Hak sahiplerine yönelik ölüm aylığı tahsisinde sosyal güvenlik hukuku ilkelerine göre sigortalının yaşamını yitirdiği tarih itibari ile yürürlükte olan yasal düzenlemenin uygulanması zorunlu bulunmaktadır.
Davacı murisinin ölüm tarihi olan 08.01.2011 tarihinde 5510 sayılı Yasa yürürlüktedir.
5510 sayılı Yasa’nın “Ölüm sigortasından sağlanan haklar ve yararlanma şartları ” başlıklı 32/2-a maddesinde, Ölüm aylığının en az 1800 gün malûllük, yaşlılık ve ölüm sigortaları primi bildirilmiş veya 4 üncü maddesinin birinci fıkrasının (a) bendi kapsamında sigortalı sayılanlar için, her türlü borçlanma süreleri hariç en az 5 yıldan beri sigortalı bulunup, toplam 900 gün malûllük, yaşlılık ve ölüm sigortaları primi bildirilmiş durumda iken ölen sigortalının hak sahiplerine, yazılı istekte bulunmaları halinde ölüm aylığı bağlanacağı belirtilmiştir.

Somut olayda, davanın yasal dayanağı olan 5510 sayılı Yasanın 32’nci maddesine göre 900 gün içinde her türlü borçlanma süresinin hariç tutulması gerektiği, bu kapsamda askerlik borçlanmasının 5510 sayılı Kanun’un 32/2-a maddesi hükmünde öngörülen 900 günün hesabında dikkate alınmasına ve bu şekilde ölüm aylığı alabilmesine yasal imkân bulunmadığı açıktır.
Öte yandan, 2829 sayılı Kanun’un 8/2. Maddesinde ölüm aylığının sigortalının ölmeden önceki son tabi olduğu Kurumca bağlanacağı öngörülmektedir.
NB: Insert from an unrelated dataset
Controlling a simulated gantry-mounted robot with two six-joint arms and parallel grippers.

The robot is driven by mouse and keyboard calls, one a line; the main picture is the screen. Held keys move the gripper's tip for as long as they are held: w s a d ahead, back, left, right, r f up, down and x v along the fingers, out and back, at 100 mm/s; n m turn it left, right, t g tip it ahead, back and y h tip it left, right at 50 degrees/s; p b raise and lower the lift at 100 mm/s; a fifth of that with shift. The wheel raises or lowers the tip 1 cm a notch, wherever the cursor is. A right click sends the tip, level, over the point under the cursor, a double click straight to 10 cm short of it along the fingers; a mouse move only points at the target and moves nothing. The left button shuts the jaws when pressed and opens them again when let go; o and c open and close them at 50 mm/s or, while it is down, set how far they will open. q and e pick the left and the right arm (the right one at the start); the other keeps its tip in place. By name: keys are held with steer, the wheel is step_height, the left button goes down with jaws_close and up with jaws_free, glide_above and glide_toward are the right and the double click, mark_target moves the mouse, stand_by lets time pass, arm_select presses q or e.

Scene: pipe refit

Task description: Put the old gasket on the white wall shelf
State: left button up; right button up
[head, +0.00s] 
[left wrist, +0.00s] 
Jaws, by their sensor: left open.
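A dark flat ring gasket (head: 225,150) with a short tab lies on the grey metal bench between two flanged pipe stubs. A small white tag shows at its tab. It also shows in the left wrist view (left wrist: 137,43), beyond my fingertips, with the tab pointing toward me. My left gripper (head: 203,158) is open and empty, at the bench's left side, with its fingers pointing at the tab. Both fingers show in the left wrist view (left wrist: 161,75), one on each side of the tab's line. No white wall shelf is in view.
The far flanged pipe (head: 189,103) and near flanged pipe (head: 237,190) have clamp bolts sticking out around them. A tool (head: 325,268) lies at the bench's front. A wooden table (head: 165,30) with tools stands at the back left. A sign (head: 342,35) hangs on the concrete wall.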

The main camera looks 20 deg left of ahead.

Dosya kapsamından davacının murisi …’in 1479 sayılı Yasa (5510 SY 4b) kapsamında çalışmaları olduğu da görülmektedir.
Mahkemece, davacının murisinin ölmeden önce son tabi olduğu Kurum belirlenerek buna göre aylık koşullarının oluşup oluşmadığı, bağkur hizmetini ihya etmesi ve hizmet birleştirmesi yapılması durumunda aylığa hak kazanıp kazanmadığı araştırılmadan karar verilmesi usul ve yasaya aykırı olup bozma nedenidir.
O halde, davalı Kurumun bu yönleri amaçlayan temyiz itirazları kabul edilmeli ve hüküm bozulmalıdır.
SONUÇ: Hükmün yukarıda açıklanan nedenlerle BOZULMASINA, 16.01.2017 gününde oybirliğiyle karar verildi.